What is needed: Report back each line of the records that contains the string "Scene".

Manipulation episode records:
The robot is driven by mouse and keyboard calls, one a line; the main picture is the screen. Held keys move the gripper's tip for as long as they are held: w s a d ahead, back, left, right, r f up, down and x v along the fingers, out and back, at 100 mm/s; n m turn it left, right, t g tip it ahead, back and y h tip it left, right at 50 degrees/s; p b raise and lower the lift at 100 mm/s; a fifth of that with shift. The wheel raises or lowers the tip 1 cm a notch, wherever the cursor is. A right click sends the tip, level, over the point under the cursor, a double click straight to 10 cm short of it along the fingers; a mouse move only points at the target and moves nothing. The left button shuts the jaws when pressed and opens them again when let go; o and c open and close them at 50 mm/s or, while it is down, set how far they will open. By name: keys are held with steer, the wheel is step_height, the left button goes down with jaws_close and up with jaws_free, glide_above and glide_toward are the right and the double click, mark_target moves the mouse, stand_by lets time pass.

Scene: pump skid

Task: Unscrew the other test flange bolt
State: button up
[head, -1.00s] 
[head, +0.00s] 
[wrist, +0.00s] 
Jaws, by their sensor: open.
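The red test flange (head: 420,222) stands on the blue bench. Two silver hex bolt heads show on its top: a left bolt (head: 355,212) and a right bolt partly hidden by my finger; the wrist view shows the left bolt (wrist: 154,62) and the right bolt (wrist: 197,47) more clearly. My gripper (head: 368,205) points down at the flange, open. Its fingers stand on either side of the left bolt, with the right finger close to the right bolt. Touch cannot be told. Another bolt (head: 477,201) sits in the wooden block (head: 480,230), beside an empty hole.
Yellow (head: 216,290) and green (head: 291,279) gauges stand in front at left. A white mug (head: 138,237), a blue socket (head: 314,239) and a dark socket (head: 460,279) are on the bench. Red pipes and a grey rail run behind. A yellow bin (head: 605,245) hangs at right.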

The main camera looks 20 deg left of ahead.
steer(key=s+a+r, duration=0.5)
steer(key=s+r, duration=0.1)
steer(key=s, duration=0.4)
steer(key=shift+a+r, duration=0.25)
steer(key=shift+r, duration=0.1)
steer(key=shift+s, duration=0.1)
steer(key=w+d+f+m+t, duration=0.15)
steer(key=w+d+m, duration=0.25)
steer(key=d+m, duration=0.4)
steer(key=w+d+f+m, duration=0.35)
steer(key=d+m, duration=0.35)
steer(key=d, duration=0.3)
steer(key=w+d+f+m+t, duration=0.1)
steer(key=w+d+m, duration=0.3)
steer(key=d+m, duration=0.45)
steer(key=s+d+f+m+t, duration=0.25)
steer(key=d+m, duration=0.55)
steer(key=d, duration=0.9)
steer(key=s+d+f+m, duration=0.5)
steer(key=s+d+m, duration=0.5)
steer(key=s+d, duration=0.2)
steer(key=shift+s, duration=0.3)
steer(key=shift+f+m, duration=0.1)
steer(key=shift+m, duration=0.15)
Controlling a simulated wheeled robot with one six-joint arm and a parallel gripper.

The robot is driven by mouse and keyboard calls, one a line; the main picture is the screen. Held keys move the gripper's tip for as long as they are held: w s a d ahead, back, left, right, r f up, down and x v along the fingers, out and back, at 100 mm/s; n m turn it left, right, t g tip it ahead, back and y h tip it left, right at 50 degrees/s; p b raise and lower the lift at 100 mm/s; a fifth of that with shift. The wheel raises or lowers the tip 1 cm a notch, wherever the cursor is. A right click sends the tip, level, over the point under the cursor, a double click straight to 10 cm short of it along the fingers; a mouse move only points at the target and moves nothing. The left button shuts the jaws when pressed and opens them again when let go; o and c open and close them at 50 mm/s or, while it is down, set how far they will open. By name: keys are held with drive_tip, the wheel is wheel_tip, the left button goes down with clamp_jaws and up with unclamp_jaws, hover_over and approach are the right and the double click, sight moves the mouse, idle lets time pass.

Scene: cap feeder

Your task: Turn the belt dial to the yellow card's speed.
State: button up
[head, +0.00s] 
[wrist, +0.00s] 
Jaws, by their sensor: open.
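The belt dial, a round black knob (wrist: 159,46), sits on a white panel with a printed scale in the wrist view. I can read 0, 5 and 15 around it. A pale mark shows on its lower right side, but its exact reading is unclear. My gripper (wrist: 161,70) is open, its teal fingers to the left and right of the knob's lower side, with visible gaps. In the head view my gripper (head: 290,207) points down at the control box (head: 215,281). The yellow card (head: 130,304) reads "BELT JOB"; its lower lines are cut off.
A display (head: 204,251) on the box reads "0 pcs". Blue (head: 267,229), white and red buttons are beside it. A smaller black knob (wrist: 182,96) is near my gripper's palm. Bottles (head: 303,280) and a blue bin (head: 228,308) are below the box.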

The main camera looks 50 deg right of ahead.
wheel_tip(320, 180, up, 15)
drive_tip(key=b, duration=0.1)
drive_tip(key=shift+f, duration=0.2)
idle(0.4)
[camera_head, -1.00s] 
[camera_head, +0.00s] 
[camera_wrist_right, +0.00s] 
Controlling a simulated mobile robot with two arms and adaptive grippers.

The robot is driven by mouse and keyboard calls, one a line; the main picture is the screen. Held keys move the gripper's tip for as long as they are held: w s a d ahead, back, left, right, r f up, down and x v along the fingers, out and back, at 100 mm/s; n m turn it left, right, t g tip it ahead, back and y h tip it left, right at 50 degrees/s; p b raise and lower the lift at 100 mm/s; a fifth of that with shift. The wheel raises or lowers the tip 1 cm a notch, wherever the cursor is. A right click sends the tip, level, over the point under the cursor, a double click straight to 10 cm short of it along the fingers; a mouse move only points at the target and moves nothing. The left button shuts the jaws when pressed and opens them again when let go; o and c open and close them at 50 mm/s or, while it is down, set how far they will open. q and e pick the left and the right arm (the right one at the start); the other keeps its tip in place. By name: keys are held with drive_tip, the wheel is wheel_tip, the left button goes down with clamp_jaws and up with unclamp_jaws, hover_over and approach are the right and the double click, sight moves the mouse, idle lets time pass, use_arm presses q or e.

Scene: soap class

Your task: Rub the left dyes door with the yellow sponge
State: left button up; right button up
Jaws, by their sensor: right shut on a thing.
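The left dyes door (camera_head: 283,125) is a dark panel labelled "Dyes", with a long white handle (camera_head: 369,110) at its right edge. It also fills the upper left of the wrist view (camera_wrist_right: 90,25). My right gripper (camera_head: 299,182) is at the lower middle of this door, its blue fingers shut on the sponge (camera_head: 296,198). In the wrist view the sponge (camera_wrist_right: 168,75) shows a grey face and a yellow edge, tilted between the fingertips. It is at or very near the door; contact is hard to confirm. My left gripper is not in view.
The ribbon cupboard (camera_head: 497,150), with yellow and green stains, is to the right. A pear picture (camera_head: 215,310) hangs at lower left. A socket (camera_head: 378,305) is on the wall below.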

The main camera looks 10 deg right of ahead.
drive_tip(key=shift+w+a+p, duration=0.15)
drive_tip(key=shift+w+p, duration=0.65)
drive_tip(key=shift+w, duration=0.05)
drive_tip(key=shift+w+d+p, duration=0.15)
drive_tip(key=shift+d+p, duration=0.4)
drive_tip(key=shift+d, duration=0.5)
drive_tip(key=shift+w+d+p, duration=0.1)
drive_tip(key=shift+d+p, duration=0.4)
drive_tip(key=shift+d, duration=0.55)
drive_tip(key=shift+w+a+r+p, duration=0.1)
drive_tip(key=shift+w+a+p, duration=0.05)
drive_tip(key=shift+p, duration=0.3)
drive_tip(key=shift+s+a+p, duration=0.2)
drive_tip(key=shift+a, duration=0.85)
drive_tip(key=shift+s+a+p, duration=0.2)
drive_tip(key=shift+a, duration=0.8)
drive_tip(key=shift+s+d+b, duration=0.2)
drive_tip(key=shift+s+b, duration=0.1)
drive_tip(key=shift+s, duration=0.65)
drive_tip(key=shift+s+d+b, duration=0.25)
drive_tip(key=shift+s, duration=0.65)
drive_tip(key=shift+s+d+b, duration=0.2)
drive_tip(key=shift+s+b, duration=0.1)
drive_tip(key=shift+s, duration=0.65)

Result for this task:
Scene: pump skid
Scene: cap feeder
Scene: soap class

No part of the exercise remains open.